- **What you should do**
Copy out exactly the lines from the start of the data to the line containing "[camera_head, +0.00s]". Include both.
:::::
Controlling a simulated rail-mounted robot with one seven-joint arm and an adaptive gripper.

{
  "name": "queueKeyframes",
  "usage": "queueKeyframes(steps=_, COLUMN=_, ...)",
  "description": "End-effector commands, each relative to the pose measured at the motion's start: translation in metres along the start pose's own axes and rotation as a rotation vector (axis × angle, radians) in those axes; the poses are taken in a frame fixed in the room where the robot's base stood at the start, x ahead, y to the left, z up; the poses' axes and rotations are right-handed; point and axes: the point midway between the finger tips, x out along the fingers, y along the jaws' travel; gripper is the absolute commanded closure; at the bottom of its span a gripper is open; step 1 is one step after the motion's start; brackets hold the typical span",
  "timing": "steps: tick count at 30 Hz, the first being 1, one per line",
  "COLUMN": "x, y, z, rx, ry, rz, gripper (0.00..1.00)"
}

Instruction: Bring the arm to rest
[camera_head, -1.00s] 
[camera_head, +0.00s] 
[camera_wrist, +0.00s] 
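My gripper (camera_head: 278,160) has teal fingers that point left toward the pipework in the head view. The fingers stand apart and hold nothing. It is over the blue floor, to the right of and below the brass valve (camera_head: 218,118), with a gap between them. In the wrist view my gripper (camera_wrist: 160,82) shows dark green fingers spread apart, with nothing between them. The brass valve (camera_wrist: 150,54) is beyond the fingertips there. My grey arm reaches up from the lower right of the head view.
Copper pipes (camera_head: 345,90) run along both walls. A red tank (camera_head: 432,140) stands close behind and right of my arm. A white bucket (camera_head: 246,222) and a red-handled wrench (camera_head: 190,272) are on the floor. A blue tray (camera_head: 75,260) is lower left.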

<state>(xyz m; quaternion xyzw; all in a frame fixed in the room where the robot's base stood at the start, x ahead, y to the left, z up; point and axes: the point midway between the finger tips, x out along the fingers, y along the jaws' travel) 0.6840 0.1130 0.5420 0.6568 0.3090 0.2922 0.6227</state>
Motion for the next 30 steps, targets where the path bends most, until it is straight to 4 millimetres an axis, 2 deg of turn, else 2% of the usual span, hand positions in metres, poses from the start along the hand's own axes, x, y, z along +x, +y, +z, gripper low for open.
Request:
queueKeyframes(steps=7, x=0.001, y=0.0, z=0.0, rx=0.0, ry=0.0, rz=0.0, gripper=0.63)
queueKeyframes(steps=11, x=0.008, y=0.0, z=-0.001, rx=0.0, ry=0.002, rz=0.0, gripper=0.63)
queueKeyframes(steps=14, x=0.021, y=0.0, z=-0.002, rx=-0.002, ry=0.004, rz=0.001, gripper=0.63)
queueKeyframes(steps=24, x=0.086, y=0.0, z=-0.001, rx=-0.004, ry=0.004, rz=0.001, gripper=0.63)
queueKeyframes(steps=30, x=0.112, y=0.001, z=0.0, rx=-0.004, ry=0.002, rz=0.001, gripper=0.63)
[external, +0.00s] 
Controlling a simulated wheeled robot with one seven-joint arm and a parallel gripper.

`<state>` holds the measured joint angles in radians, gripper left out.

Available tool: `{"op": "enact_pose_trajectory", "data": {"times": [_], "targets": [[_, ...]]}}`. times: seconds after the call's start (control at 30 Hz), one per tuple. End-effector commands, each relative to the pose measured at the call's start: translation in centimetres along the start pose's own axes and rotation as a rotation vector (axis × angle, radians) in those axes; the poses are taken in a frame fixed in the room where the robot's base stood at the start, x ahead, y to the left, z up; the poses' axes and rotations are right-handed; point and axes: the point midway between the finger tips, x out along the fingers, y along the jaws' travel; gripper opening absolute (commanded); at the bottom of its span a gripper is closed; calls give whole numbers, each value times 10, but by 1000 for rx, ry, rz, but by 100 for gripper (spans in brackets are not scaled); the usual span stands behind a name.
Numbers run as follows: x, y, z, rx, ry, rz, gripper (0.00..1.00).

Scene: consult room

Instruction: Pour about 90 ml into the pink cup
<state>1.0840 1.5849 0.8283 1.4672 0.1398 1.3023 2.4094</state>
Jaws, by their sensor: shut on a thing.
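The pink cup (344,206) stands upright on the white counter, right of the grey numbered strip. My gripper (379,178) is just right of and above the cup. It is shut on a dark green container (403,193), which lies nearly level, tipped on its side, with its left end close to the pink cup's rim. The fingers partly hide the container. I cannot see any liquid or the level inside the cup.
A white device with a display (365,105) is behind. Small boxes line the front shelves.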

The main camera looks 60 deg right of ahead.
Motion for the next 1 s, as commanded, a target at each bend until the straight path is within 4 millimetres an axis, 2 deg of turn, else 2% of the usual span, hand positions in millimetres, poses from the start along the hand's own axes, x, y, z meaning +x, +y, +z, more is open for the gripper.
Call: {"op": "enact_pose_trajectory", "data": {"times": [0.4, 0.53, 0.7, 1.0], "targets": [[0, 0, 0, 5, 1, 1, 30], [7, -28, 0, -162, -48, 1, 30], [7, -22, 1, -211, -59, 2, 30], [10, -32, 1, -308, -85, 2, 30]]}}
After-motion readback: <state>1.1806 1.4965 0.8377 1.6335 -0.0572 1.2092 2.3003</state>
:::::
- **Solution to this exercise**
Controlling a simulated rail-mounted robot with one seven-joint arm and an adaptive gripper.

{
  "name": "queueKeyframes",
  "usage": "queueKeyframes(steps=_, COLUMN=_, ...)",
  "description": "End-effector commands, each relative to the pose measured at the motion's start: translation in metres along the start pose's own axes and rotation as a rotation vector (axis × angle, radians) in those axes; the poses are taken in a frame fixed in the room where the robot's base stood at the start, x ahead, y to the left, z up; the poses' axes and rotations are right-handed; point and axes: the point midway between the finger tips, x out along the fingers, y along the jaws' travel; gripper is the absolute commanded closure; at the bottom of its span a gripper is open; step 1 is one step after the motion's start; brackets hold the typical span",
  "timing": "steps: tick count at 30 Hz, the first being 1, one per line",
  "COLUMN": "x, y, z, rx, ry, rz, gripper (0.00..1.00)"
}

Instruction: Bring the arm to rest
[camera_head, -1.00s] 
[camera_head, +0.00s] 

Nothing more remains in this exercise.